Oui, parce qu'elle a chanté tout le monde. Sur ses derniers albums, il y a des chansons d'Olivia Ruiz et Abd Al Malik. Donc elle a vraiment, toute sa vie, comme elle le disait, chanté les jeunes artistes. Quand elle chante Queneau, il est jeune. Quand elle chante Sartre, il n'a même pas 40 ans. Quand elle chante Brassens, c'est un débutant. Quand elle chante Gainsbourg, c'est vraiment absolument un débutant. Elle a chanté tous les grands noms, tous les grands artistes de la chanson française, tous les grands auteurs et tous les grands compositeurs, au moment où ils ont commencé leur carrière, au moment où ils ont émergé, au moment où ils ont explosé. C'est certainement ce qui en a fait non seulement une personnalité unique du point de vue de sa popularité et de sa renommée, mais aussi de son importance historique.
"Ma raison de vivre, c'est chanter. Chanter, c'est la totale, il y a le corps, l'instinct, la tête", déclarait la chanteuse encore tout récemment. C'est ça Gréco ?
Elle vivait pour ça. Elle a arrêté de chanter il y a très peu de temps, il y a deux ou trois ans, peut-être quatre. Tout simplement parce que son mari, Gérard Jouannest, qui avait été pianiste et compositeur pour Jacques Brel, est mort. C'est là, vraiment à ce moment-là, qu'elle a arrêté de chanter.
Jusqu'au bout, elle voulait chanter, même vraiment très malade ou au bord du malaise. Parce que c'était sa raison de vivre.
Bertrand Dicaleà franceinfo
Et elle avait quelque chose de très singulier dans sa façon de chanter, qui était un engagement de tout le corps, un engagement de toute l'âme, longtemps avant les rockeurs, longtemps avant le reggae ou les musiques électroniques. Elle a mis le corps dans la chanson et pour quelqu'un qui a mis autant de mots, autant de justesse, autant d'idées, autant de liberté dans la chanson, on se dit qu'elle est aussi l'une des premières artistes à avoir fait exploser de cette manière-là, la beauté féminine, la beauté du corps et le langage du corps dans la façon de chanter. C'était réellement une double victoire. Aujourd'hui, elle apparaît comme une chanteuse absolument classique et même au-delà du classique. Elle a été non seulement révolutionnaire, mais absolument scandaleuse dans les années 1940 et 1960. Il ne faut pas oublier que son plus grand succès radiophonique, Déshabillez-moi, est sorti en 1967, mais il est devenu vraiment un succès en 1969 car les radios ont mis longtemps à oser passer cette chanson, qui était chantée par une femme de plus de 40 ans. Ça dit vraiment ce qu'elle était.

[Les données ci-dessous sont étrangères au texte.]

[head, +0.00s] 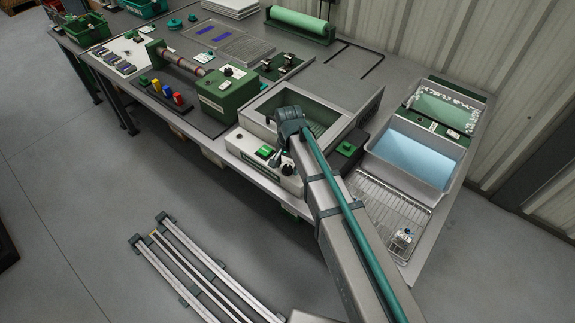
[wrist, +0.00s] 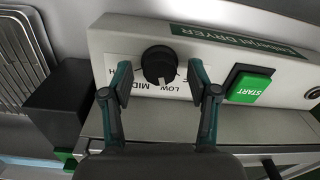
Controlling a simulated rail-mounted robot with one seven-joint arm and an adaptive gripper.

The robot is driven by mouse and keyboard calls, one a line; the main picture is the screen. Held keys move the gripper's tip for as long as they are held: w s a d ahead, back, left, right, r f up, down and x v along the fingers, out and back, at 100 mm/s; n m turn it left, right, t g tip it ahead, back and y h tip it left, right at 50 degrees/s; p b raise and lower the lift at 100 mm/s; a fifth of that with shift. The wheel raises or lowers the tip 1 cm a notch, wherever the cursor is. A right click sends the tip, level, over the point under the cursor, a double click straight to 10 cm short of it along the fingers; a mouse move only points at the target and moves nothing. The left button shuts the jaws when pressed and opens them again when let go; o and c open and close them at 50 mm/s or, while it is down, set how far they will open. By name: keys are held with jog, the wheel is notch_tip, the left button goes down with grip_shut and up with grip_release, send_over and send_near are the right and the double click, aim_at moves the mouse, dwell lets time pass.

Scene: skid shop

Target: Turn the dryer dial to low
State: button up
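The dryer dial (wrist: 159,64) is a round black knob on the dryer's pale front panel (wrist: 120,40), seen upside down in the wrist view. Labels around it include LOW and MID; a small pale mark shows at its edge by them, but I cannot tell exactly which setting it points to. My gripper (wrist: 159,76) is open, with one finger on either side of the dial and visible gaps to the knob. In the head view the dryer panel (head: 247,146) is at the bench's front edge, and the dial (head: 287,169) shows beside my arm.
A green START button (wrist: 250,86) sits just right of my right finger. A black box (wrist: 68,108) and a wire rack (wrist: 22,50) are left of the panel. In the head view, a blue-lined tray (head: 412,150) stands to the right and a green machine (head: 226,94) to the left.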

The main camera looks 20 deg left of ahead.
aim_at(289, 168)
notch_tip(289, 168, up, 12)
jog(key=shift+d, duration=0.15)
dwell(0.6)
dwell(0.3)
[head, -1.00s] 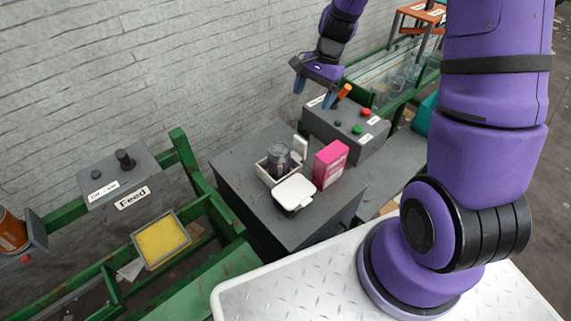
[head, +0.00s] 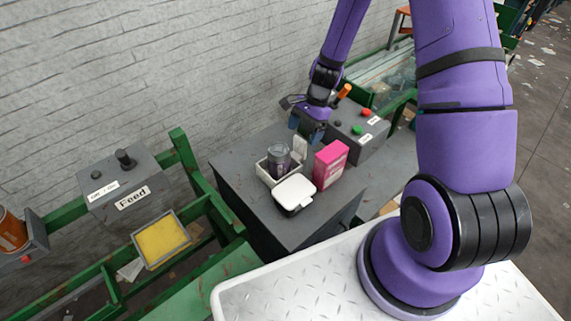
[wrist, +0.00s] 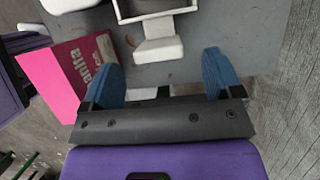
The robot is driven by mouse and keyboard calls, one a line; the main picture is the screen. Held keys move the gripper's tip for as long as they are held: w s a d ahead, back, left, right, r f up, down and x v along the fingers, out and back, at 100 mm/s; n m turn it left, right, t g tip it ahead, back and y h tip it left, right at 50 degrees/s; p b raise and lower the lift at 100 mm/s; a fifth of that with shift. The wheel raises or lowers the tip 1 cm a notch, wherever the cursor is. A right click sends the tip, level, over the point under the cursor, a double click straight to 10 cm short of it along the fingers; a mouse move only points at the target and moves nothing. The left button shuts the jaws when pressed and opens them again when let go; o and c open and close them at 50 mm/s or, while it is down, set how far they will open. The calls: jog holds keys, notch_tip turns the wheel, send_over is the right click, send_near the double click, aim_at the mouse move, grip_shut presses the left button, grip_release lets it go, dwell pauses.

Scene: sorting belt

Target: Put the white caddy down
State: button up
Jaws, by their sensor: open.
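The white caddy (head: 263,176) stands upright on the dark grey stand (head: 245,197), with a dark jar (head: 279,158) inside it. Its raised white end piece (head: 300,147) faces my gripper (head: 303,133). In the wrist view part of the caddy (wrist: 153,9) shows at the top, and its white end piece (wrist: 158,46) lies between and slightly beyond the blue fingertips. My gripper (wrist: 158,62) is open and empty, close to that piece. I cannot tell whether a finger touches it. The caddy's far side is cut off in the wrist view.
A pink box (head: 330,165) stands close to the caddy; it also shows near the left finger (wrist: 68,72). A white-lidded black container (head: 294,193) sits at the caddy's front. A control box with buttons (head: 365,140) is behind. The stand's left part is clear.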

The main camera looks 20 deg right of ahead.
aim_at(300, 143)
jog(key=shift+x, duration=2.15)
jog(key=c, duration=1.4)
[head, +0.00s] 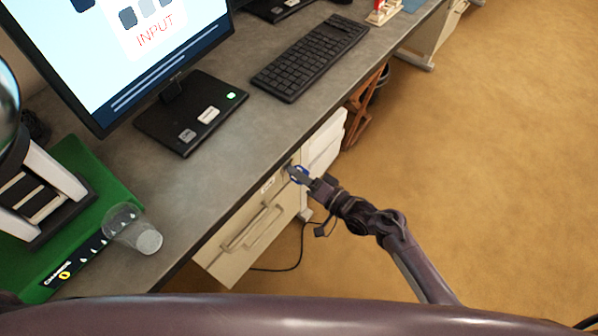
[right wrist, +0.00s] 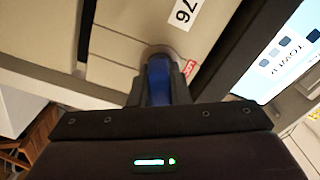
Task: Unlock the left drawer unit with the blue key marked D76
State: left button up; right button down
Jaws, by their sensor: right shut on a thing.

Cette chanteuse, c'était aussi l'incarnation de la France et de Paris à l'étranger, dans le monde entier...
C'était un produit d'exportation. Elle le disait elle-même. Elle disait "je suis un produit de luxe, je suis un produit d'exportation". C'est pour ça qu'elle est tout aussi couverte de décorations de la République. Elle était commandeur de la Légion d'honneur. C'est quand même rare chez les artistes de variétés. Elle incarnait une certaine image de la France de Paris, le Paris de l'intelligence. Souvenez-vous de ces mots de Léo Ferré dans une chanson qui disait "Paris, qui s'est levé avec l'intelligence". Il parlait aussi de Gréco. Il parlait aussi de cette capacité qu'avait le peuple de France, le peuple de Paris, cette idée qu'on fait de notre peuple, de notre pays, de notre nation, de transformer la littérature en un objet populaire. C'était vraiment ce qu'ont rêvé de raconter tellement de profs de français. Et elle l'avait fait pour certaine gloire de la France, de notre culture, de notre langue, de notre littérature, de notre musique, de notre féminité, elle était devenue une espèce de drapeau français, mais de drapeau noir, le drapeau noir de sa robe.